La guérison d'un sourd bègue

 

 

   Guérison d’un

    sourd-bègue

   Marc 7 : 31-37

 

Introduction :

 

Ce récit nous renvoie historiquement à la fin du ministère de Jésus en Galilée. Pendant cette période le Seigneur a fait un détour dans le territoire de Tyr et de Sidon, localités phéniciennes sur les bords de la Méditerranée. Puis, il est repassé par la Galilée où il va bientôt accomplir sa deuxième multiplication des pains (cf. Marc 8 :1-10). Sa prédication publique en Galilée va bientôt prendre fin. Bien que l’itinéraire du Christ soit difficile à identifier clairement, il semblerait que le Seigneur délaisse quelque peu les grandes localités habitées (où ses adversaires peuvent se rendre plus facilement), pour privilégier des endroits plus reculés. C’est ainsi que l’évangéliste Marc situe la scène qui va retenir notre attention au milieu (cf. μέσον = placé au milieu de cf. Jean 1 :26) de 10 villes (cf. décapole). Marc est le seul à nous relater cet événement. Comme nous savons que la portée des paroles du Seigneur est universelle, voyons ce que ce texte nous dit personnellement.

 

Développement :

 

« On lui amène un sourd qui, de plus, parlait difficilement et on le supplie de lui imposer la main. » Marc 7:32, version TOB.

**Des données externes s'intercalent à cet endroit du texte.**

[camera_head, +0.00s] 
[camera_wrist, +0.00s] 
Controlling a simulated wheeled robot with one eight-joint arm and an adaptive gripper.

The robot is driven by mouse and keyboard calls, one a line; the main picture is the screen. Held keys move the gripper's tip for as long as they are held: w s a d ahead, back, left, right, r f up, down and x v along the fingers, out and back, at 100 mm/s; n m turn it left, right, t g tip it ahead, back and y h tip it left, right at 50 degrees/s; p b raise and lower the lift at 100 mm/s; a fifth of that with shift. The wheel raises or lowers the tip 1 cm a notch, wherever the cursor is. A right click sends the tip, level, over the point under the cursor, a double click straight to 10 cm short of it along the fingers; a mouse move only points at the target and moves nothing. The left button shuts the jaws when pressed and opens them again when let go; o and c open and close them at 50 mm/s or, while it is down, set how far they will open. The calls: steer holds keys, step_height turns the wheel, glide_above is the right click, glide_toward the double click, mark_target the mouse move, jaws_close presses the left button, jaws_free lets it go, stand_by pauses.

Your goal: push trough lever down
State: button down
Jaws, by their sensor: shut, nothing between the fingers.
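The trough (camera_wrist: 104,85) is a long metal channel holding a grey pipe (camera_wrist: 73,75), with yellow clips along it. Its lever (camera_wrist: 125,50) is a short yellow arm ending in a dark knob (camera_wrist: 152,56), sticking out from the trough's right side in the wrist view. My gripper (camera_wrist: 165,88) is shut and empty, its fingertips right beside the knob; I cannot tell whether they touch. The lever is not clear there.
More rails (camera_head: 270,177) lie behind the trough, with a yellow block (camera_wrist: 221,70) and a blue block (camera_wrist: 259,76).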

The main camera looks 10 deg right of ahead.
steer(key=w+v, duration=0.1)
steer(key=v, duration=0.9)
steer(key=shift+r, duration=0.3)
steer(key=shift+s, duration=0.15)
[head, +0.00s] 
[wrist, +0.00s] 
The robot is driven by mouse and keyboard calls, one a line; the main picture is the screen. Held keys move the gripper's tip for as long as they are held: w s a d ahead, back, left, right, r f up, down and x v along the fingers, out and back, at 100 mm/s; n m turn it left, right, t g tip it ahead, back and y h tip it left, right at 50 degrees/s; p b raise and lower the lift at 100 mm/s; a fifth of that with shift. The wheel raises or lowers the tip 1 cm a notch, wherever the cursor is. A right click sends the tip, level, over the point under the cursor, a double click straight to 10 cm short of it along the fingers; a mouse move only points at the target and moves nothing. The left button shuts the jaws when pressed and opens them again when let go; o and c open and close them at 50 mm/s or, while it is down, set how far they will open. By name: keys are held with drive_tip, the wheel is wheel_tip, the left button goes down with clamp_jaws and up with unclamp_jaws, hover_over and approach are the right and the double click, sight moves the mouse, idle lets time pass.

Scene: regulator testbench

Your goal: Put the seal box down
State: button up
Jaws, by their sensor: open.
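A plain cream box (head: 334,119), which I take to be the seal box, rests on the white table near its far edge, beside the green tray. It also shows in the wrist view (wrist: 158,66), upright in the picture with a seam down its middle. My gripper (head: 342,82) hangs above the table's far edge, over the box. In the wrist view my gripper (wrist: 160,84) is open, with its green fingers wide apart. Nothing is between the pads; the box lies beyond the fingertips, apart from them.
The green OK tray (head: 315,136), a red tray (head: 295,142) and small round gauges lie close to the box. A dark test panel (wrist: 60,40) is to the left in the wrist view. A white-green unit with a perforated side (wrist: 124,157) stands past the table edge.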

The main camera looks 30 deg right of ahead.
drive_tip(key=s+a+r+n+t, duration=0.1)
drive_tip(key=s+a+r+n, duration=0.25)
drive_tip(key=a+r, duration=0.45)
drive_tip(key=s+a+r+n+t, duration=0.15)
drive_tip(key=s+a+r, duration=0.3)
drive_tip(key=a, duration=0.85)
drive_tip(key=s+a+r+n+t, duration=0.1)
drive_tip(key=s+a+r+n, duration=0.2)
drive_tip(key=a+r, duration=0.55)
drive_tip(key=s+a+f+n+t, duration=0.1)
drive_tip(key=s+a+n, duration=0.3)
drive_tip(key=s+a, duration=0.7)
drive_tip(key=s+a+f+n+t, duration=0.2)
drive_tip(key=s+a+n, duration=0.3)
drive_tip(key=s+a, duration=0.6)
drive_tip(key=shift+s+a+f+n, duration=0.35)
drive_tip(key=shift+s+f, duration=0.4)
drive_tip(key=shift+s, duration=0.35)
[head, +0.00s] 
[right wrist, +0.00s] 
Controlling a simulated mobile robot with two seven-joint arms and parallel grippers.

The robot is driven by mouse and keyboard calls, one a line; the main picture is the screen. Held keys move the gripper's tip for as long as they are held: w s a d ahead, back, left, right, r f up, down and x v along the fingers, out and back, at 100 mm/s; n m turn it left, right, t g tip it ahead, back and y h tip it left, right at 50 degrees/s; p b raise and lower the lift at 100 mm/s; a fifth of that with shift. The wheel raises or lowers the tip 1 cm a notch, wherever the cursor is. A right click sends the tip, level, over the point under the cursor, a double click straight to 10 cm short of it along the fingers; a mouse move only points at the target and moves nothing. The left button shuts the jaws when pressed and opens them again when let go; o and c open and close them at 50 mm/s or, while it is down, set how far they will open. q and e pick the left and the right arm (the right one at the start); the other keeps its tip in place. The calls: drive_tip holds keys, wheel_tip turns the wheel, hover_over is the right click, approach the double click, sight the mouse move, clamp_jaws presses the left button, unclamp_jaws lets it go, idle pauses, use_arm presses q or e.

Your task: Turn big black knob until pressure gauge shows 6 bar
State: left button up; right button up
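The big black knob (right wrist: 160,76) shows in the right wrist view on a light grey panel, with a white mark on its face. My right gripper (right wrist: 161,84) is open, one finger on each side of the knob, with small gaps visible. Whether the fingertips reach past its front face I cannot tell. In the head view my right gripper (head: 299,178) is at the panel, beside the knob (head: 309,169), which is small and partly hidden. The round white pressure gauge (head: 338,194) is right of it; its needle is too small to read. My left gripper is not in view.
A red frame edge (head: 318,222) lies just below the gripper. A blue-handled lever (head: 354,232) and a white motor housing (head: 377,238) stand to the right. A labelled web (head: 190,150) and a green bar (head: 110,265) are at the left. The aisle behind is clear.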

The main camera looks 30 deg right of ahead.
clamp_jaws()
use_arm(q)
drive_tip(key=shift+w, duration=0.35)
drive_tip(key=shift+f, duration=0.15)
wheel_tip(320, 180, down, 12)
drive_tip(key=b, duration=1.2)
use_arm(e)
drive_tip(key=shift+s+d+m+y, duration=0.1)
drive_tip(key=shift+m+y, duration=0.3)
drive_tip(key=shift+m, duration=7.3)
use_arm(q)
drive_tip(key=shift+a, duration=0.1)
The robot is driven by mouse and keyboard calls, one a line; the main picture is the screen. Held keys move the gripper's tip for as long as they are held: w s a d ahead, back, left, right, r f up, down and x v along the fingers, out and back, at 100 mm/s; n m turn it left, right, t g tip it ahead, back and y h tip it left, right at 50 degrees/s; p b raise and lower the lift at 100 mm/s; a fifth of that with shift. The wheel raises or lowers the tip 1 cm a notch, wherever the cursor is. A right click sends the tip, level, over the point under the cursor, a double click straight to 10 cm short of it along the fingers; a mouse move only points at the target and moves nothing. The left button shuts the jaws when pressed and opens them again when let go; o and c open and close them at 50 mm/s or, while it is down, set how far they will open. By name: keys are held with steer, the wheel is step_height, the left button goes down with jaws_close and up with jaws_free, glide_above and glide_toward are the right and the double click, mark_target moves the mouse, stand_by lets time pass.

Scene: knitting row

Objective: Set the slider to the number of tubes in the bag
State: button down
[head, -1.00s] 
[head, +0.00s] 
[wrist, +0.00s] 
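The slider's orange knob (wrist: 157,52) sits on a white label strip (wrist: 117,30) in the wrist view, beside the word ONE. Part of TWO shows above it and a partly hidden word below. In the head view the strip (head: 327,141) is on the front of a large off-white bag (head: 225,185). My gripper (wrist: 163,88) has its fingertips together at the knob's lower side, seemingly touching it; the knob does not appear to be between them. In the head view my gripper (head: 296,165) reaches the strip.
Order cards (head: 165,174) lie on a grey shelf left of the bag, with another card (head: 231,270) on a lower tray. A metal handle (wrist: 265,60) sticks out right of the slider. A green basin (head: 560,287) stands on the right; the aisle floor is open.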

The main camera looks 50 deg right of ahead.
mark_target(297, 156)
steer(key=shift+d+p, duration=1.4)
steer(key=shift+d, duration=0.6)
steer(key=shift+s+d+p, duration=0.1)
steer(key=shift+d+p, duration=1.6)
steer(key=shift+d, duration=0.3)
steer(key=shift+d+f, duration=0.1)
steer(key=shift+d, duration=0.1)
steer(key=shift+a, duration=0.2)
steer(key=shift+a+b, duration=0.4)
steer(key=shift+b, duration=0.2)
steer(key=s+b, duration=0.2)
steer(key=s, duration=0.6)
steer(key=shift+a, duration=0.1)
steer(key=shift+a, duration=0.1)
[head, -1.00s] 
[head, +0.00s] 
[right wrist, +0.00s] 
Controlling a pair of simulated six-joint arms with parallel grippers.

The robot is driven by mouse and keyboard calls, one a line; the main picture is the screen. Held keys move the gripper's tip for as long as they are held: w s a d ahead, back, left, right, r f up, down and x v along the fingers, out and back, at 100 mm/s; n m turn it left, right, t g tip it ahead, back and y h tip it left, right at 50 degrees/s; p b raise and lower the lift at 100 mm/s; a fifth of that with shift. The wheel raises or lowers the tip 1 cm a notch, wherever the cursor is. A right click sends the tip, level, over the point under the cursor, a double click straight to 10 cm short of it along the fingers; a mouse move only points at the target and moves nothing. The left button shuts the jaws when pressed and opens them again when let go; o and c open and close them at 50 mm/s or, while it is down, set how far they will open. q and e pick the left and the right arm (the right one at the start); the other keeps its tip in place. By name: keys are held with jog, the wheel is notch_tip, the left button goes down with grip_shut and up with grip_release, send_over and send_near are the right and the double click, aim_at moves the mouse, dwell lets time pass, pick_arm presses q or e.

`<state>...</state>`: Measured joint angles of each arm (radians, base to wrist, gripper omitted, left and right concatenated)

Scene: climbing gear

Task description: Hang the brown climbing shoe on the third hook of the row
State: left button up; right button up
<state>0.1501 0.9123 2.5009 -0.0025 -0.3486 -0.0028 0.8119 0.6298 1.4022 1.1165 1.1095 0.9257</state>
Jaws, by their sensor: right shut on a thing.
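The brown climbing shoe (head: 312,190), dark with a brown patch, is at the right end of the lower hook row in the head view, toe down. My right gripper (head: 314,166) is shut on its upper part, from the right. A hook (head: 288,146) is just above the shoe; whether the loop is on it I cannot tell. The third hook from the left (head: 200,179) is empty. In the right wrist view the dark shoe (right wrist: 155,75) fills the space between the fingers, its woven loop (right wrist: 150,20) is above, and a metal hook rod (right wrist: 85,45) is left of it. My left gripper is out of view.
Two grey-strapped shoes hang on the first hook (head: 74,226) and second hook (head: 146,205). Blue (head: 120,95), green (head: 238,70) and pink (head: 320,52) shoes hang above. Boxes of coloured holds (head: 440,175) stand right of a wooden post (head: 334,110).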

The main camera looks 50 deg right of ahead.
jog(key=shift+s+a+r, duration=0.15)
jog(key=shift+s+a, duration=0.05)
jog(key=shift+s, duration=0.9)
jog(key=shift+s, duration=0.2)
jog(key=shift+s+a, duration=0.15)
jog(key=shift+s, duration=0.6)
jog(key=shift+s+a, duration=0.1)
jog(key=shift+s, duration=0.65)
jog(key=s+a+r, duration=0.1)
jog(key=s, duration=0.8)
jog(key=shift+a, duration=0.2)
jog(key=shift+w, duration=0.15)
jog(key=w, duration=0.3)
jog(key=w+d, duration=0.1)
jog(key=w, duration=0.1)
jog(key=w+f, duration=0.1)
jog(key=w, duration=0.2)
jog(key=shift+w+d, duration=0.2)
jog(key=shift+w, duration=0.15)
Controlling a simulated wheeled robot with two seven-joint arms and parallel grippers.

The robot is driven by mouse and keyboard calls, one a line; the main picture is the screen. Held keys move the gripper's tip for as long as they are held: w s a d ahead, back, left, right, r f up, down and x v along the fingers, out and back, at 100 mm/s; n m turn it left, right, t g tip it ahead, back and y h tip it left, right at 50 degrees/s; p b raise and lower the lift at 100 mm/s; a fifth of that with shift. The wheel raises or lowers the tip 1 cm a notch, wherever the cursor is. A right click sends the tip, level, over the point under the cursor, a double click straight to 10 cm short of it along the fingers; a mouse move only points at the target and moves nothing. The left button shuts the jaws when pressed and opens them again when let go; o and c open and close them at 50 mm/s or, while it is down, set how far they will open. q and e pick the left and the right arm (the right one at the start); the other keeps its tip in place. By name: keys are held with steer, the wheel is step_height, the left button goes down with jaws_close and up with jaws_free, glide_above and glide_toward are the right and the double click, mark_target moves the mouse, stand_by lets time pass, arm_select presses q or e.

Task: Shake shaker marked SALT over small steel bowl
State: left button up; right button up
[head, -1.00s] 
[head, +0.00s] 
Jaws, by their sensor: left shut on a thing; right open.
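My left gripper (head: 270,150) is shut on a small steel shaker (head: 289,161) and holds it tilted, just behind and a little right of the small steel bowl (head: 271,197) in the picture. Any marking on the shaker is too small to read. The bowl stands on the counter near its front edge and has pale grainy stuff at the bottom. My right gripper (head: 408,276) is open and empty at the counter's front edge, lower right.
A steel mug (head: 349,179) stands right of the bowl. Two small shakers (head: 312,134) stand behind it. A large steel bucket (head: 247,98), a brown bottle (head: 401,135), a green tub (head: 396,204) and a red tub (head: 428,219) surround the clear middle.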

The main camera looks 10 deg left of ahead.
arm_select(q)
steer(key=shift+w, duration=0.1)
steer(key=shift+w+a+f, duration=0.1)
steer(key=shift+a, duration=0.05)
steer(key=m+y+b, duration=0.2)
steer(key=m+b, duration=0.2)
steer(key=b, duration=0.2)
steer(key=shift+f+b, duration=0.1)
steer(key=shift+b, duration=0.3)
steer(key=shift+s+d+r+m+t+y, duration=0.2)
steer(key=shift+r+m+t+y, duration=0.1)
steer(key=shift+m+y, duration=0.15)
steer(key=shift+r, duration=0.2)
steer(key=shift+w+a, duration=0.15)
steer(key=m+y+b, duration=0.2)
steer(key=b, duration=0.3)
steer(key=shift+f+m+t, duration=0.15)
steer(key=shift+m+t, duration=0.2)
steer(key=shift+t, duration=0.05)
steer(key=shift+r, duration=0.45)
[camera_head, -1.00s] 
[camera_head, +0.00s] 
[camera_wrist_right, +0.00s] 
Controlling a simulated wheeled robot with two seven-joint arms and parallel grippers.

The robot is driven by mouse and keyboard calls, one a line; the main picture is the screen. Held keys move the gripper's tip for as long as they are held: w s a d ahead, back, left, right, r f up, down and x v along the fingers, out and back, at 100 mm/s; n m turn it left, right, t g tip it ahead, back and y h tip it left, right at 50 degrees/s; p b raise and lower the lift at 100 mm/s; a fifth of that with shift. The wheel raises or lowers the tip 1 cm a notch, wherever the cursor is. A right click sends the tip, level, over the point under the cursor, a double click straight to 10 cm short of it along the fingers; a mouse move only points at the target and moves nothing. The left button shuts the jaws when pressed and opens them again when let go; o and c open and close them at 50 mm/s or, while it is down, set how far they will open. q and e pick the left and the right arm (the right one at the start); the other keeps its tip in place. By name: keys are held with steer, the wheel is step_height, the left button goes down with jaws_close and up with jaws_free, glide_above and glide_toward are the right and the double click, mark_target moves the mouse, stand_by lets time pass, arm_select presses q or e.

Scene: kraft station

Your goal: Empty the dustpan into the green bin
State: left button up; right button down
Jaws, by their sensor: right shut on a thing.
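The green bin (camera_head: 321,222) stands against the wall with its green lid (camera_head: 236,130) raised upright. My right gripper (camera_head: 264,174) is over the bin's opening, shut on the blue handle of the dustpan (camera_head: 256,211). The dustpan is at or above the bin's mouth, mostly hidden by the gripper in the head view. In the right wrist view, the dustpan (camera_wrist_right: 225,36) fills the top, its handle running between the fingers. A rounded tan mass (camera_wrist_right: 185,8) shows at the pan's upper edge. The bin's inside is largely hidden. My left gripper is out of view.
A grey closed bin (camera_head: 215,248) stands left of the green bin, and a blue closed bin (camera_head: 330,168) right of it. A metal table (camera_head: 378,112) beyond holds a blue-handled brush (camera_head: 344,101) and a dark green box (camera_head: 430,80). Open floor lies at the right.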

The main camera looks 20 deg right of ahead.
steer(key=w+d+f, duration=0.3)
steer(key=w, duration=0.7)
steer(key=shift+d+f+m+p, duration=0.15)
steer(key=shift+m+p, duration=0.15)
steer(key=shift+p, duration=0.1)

La troisième personne pluriel de l’original grec traduit par « on », résume bien le fait que notre  attention repose non sur les intermédiaires, mais sur l’homme sourd-bègue. Est-ce que ce « ils » sont les disciples, sa famille, ses amis ? On ne le sait pas. Qu’importe ! Pourtant ces anonymes ont un rôle intéressant. Ils intercèdent pour l’homme handicapé. Marc emploie ce verbe pour décrire une demande appuyée (cf. παρακαλοῦσιν= παρακαλἐῷ= prier instamment. Marc 5 : 23).

Si, comme nous le pensons, ce récit est écrit pour nous interpeller, n’hésitons pas à remercier Dieu pour tous ces anonymes qui intercèdent pour nous. Ces humbles intercesseurs de l’ombre contribuent souvent, sans que nous le sachions, à une intervention plus précise du Christ dans notre vie. Cela doit nous éveiller à tous ces seconds rôles discrets qui participent à notre bien-être spirituel. Ces humbles serviteurs, qui n’ont pas la prétention de jouer les premiers rôles, nous conduisent cependant bien à Christ.

 

« On lui amène un sourd qui, de plus, parlait difficilement et on le supplie de lui imposer la main. » Marc 7:32, version TOB.  

   

Ce qui est réconfortant, c’est de savoir que d’autres anonymes connaissent bien le Christ, au point d’être sûrs qu’il  interviendra  positivement pour cet homme souffrant. C’est aussi leur confiance dans les capacités de guérison du Seigneur, qui permet aussi au miracle de se produire. Et tout cela part de gens anonymes, qui ont entendu parler de sa détresse, et qui sont convaincus que le Seigneur peut agir pour lui, comme il peut le faire pour nous..

 

Puis Jésus intervient. Son premier geste est de se mettre à l’écart avec le sourd-bègue. « Il le prit à part loin de la foule », Marc 7:33.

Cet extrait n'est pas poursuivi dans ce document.